Another survey respondent shared this insight: “Disagreements on how to raise kids, lack of sleep and increased stress magnify [already existing] problems.” If severe marital problems exist, it is wise to address those challenges before adding children (or another child).
Action steps: When it comes to having children, do what is right for your family—not what others say is best. A lot of well-meaning people may be pressuring you to have children before you feel ready. Don’t make such a monumental decision based on pressure from others. Kids are to be a blessing and loved with all our hearts, and they deserve to be brought into the best home environment possible.
3. I’ll trade you intimacy and dinner dates for potty training and nonstop whining?
Long conversations and continually getting to know each other (“dating” your spouse) can be replaced by long conversations about what kind of parents we are and all the horrific things that “could” befall our children.
If we allow it, it’s possible for the beautiful gift of physical intimacy God intended for married couples to share (Song of Solomon 8:3-4, 6-7) to become rushed, clumsy and pretty rare because of all the dynamics of having kids (screaming, pooping, whining, throwing up, etc.). All these things can disrupt many a tender moment. Going out to dinner or a movie can give way to a lockdown situation of never leaving the house unless absolutely necessary, because now you have 10 more things to bring, haven’t slept or showered, and know what your kids get like when they are [fill-in-the-blank].
Of course, it is inevitable that life will change once children enter the picture. We feel it is worth the trade-off, as we believe most parents do. But we don’t ignore the stress and problems that can result from this trade-off. The saying “the days are long, but the years are short” rings true here. In the midst of parenting fun, another recurring gag we say to each other is, “It’s a good thing they are so cute.”
Action steps: Each stage of our children’s lives will bring stresses and trade-offs in our marriages. But it is our job to do the right thing and work together to allow the challenges of parenthood to strengthen the marriage and family unit. We love being parents, but we understand the sacrifice to our marriage that is necessary for being decent parents. (We are working up to “good” from “decent.”)

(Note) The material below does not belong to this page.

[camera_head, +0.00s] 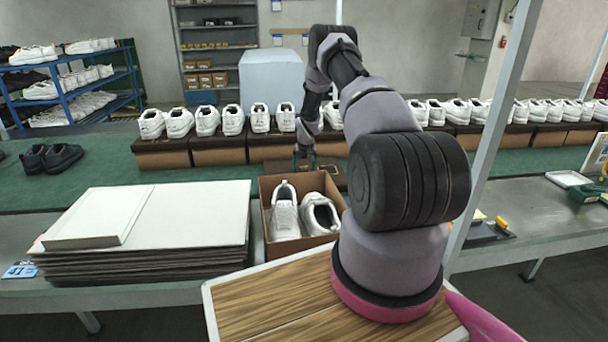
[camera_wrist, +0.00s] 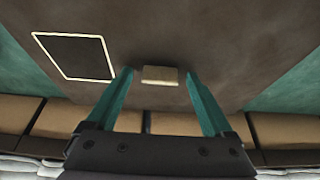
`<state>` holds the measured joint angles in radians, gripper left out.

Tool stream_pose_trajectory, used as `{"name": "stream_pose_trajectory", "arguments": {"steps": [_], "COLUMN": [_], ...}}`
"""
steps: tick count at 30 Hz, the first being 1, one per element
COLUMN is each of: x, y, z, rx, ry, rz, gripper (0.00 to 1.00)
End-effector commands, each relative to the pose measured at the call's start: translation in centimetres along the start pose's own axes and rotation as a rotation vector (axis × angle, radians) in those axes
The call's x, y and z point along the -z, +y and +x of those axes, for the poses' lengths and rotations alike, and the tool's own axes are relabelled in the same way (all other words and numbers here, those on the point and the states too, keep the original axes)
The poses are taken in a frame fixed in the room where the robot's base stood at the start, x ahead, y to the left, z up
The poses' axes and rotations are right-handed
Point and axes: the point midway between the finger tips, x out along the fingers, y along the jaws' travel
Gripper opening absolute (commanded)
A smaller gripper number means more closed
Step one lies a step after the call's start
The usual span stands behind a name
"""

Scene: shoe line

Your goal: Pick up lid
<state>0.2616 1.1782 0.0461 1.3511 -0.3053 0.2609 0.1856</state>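A brown lid (camera_wrist: 230,45) fills much of the wrist view. It has a dark square with a pale outline and a small beige tab (camera_wrist: 160,76). In the head view the lid (camera_head: 337,180) lies flat on the green mat behind the open shoebox, partly hidden by my arm and gripper. My gripper (camera_head: 304,163) points down over it. In the wrist view its two teal fingers (camera_wrist: 158,84) are spread, one on each side of the tab, with gaps visible. Whether the fingertips touch the lid cannot be told.
An open brown box (camera_head: 290,247) holds two white shoes in front of the lid. A stack of grey-white sheets (camera_head: 180,215) lies left of it. A row of boxes (camera_head: 218,157) bearing white shoes runs behind. A grey post (camera_head: 494,130) stands to the right.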

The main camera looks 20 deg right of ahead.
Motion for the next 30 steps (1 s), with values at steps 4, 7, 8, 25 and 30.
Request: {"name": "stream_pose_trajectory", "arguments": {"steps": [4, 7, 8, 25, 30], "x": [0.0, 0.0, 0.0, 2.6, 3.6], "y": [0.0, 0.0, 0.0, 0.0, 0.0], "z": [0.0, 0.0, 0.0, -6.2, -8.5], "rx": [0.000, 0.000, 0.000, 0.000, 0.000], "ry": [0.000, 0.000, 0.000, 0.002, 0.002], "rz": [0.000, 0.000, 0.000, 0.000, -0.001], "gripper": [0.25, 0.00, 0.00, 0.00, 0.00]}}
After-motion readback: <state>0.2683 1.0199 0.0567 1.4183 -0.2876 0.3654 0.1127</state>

It’s important to always keep in mind that specific struggles and challenges will pass as our children grow and enter new stages of life. But we must temper that with realizing that every coming stage will have its own set of challenges.
Your marriage can positively affect your children’s lives. Seeing each other grow as a parent and show love toward your children should strengthen your marriage bond. As you grow in love for your children, your love for each other should naturally grow.
Try considering this together: “This problem we are facing with this child won’t last forever, but the way we are arguing about it might. We can only change one of these things now.”
Or try: “Are we really upset because of our kids? Or are we upset because they are showing us the weaknesses we still need to address and overcome in our marriage?”
The bottom line
Becoming a parent adds a special dimension to marriage. But approaching this stage of married life with “eyes wide open” to the challenges, limitations and sacrifices is crucial to the marriage coming out stronger on the other side.
As we’ll see in the next post, our children are not responsible for the stresses and challenges brought on by ongoing problems not resolved in marriage. Yet they can definitely make them all seem that much more overwhelming. We think about this every time we are trying to finish a discussion about something important to us (or when we are trying to finish another post in this marriage blog series) and hear the little voices of our precious children interrupting or whining.